This is an old article but I thought I would post it since the Health and Fitness Territory is a going concern again.
Canada ranked last among wealthy nations in terms of access to primary care. Only 86% of Canadians have access to a primary care physician. I don't even believe this number. Technically, my family has a primary care physician but she is two hours away in Toronto where we haven't lived for over 3 years now. Not the most ideal situation.
Not to mention if you need a specialist, good luck.
Canada keeps throwing money at the problem but it just keeps getting worse. Besides the obvious rationale that governments aren't good at allocating capital or operating large social programs efficiently, I think there are a few other factors causing this.
Aging population: 50 years ago there were 7.6 times as many working age people as there were senior citizens.
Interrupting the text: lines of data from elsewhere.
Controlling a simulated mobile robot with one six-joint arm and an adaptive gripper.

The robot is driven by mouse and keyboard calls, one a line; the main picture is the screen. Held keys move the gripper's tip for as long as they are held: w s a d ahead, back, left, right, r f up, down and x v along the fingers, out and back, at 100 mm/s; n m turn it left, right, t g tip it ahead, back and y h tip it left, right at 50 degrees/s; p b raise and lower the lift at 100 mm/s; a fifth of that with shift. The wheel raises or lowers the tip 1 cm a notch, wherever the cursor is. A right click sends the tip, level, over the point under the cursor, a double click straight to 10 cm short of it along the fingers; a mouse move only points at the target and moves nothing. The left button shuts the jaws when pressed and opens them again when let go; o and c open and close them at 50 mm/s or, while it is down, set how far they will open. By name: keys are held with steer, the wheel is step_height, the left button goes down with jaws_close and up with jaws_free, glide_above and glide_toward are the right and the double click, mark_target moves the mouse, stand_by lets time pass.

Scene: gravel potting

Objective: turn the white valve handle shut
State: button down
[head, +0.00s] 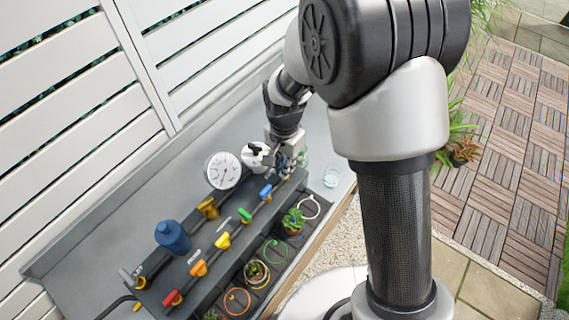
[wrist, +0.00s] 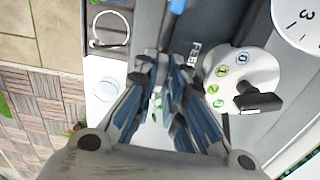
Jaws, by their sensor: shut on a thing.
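My gripper (head: 290,160) is at the far right end of the dark valve manifold (head: 215,240), beyond the blue handle (head: 266,192). In the wrist view its two fingers (wrist: 162,72) come close together and are shut on the white valve handle. The fingers hide nearly all of that handle, so its angle cannot be told. In the wrist view the blue handle (wrist: 177,6) shows at the top, just past the fingertips.
A white dial with a black knob (wrist: 257,101) and a pressure gauge (head: 223,170) stand close behind the gripper. A clear glass (head: 331,176) is to its right; potted plants (head: 293,221) line the front.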

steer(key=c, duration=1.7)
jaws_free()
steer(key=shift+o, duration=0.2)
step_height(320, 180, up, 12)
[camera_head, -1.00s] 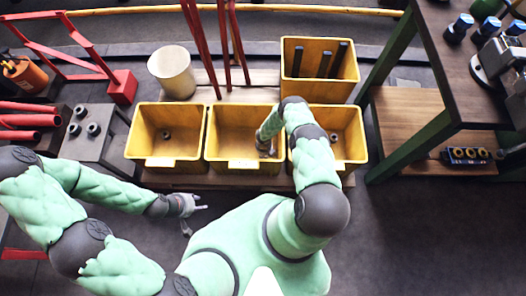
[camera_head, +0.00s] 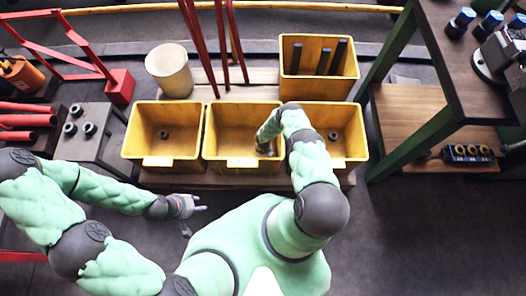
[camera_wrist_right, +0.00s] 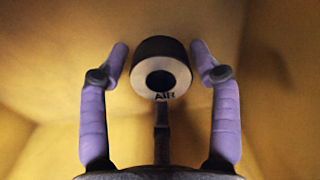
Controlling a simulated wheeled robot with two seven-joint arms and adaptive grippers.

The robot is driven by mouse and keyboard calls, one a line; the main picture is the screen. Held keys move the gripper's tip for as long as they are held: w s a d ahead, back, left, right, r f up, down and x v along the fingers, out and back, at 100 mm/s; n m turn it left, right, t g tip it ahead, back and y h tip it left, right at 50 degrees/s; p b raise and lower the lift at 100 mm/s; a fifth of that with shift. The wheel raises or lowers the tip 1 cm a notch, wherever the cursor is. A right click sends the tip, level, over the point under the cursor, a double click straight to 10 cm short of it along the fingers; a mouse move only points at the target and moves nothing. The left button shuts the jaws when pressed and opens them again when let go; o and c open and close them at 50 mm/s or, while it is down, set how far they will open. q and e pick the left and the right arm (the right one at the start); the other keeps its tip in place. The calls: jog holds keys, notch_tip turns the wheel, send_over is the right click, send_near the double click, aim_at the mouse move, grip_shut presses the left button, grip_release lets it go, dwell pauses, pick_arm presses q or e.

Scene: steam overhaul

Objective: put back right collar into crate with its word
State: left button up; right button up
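A dark collar (camera_wrist_right: 161,68) with a pale face marked "AIR" shows in the right wrist view, inside a yellow crate. My right gripper (camera_wrist_right: 160,62) is open, with one finger on each side of the collar and a small gap on both sides. In the head view this gripper is down in the middle front crate (camera_head: 216,132), mostly hidden by my arm. The crates' words cannot be read. A collar (camera_head: 164,134) lies in the left front crate (camera_head: 135,127) and another collar (camera_head: 333,136) in the right front crate (camera_head: 357,130). My left gripper (camera_head: 198,219) is open and empty.
Several collars (camera_head: 90,129) stand on a grey block (camera_head: 87,149) at the left. A rear crate (camera_head: 318,90) holds black rods (camera_head: 324,61). Red bars (camera_head: 199,50) rise behind the front crates, beside a cream bucket (camera_head: 170,72). A green-legged bench (camera_head: 410,130) stands at the right.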

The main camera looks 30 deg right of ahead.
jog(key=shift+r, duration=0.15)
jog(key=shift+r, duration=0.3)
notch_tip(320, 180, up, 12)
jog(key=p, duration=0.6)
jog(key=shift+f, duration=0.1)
Now 3.2. Seniors need much more health care than younger people. This is putting immense pressure on the demand side of the healthcare system.
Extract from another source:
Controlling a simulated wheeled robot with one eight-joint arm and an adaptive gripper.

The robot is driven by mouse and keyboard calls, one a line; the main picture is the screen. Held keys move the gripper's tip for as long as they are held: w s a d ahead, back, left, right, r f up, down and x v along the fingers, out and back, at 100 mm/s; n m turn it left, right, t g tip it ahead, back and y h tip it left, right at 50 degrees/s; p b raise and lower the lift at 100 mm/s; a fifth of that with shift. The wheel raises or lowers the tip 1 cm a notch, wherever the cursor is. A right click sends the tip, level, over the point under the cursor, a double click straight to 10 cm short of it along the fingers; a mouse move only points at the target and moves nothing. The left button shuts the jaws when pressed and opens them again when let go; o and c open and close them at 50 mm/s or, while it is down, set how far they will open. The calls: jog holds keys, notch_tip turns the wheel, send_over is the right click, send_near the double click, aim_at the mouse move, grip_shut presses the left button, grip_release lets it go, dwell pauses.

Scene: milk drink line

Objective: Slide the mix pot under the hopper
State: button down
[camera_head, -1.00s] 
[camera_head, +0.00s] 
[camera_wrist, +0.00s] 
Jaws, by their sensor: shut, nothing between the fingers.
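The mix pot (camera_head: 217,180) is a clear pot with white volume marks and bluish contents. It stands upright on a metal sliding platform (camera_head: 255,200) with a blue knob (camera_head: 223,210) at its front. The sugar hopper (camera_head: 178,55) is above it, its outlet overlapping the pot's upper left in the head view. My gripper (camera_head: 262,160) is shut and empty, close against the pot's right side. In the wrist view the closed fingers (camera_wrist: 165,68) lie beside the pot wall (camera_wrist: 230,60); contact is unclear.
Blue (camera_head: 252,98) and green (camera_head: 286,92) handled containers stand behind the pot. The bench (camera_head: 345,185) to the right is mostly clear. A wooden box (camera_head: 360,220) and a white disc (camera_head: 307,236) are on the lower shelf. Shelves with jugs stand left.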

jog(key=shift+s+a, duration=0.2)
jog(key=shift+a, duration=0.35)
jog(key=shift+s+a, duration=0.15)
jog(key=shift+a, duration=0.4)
Immigration: I am not here to make an argument for or against immigration but Canada has increased their intake of immigrants dramatically over the last decade and especially over the last 5 years. For decades, with some variance, Canada was letting in around 0.7% of the population in the form of new immigrants each year. That has been steadily increasing over the past decade and reached 1.2% in 2023. This has added more demand to the system and also some supply of workers but the lead time for supply of health care infrastructure, and educating, training, reskilling workers is much longer than the lead time of someone coming to Canada, obtaining permanent residence and utilizing the healthcare system.
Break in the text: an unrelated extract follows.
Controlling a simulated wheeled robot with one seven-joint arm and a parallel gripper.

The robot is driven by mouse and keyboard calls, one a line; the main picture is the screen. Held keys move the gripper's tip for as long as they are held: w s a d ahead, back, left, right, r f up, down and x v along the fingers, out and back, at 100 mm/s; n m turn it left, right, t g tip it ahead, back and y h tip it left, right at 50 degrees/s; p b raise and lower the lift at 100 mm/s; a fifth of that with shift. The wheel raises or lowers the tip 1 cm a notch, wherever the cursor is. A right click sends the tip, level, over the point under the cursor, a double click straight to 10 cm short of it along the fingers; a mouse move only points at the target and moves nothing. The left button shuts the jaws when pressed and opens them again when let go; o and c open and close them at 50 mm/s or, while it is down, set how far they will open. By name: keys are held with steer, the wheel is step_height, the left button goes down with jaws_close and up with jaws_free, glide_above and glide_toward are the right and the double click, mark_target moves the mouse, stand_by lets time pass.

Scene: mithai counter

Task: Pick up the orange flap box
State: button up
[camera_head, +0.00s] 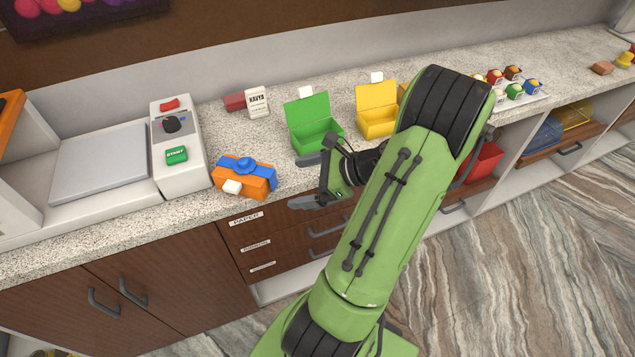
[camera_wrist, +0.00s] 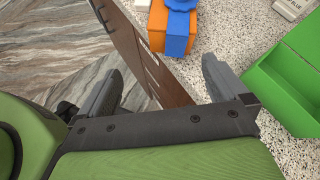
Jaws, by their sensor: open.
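The orange flap box (camera_head: 257,187) sits on the speckled counter near its front edge, shut, with a blue ribbon and bow (camera_head: 246,166) over it and a white tab (camera_head: 232,187) at its front. In the wrist view the orange box (camera_wrist: 157,28) shows at the top, beyond the fingertips, partly cut off by the frame. My gripper (camera_head: 298,180) is open and empty, to the right of the box and apart from it. In the wrist view its two fingers (camera_wrist: 160,82) stand wide apart, one over the counter and one out past the counter's front edge.
An open green box (camera_head: 313,135) stands close behind my gripper, with an open yellow box (camera_head: 378,122) to its right. A machine with a green start button (camera_head: 176,154) stands left of the orange box. A white packet (camera_head: 258,101) and a dark red block (camera_head: 235,101) lie behind. Drawers (camera_head: 290,235) are below.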

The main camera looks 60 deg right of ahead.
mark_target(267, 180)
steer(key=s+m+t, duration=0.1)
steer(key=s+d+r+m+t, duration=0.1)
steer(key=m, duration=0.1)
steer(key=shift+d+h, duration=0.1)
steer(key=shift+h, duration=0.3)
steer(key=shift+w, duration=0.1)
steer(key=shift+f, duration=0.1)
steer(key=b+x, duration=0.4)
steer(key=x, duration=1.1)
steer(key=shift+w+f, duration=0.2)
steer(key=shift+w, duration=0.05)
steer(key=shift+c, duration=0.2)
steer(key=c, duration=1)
Canada Producing fewer Doctors: Being a doctor is a thankless job in Canada. Canada is only graduating 7.5 new doctors per year per 100,000 people. The OECD average is 14.2. So we are producing new doctors at a much lower rate than other developed nations. On top of that, Canada is doing a very poor job in terms of licensing physicians who were educated abroad (whether they are Canadian citizens or not).
Taxation change: Doctors previously used to be able to save on income taxes by using corporations and holding companies to filter their income through. Around 7 or 8 years ago the government changed the taxation rules for doctors, making their incomes subject to employment income tax rates rather than professional corporation tax rates. There are still some benefits if they have their own practices but the tax rules are much more complex for and less friendly to doctors than they used to be. This caused many older doctors to retire or reduce their working hours and many younger doctors seem to also be choosing more work, life balance and working less days and hours each week.
Classic case of overwhelming demand but not enough ability to create new supply or even the correct incentive structure for existing supply to expand capacity.,
Let's make Canada Healthy Again so we don't need to use the broken system.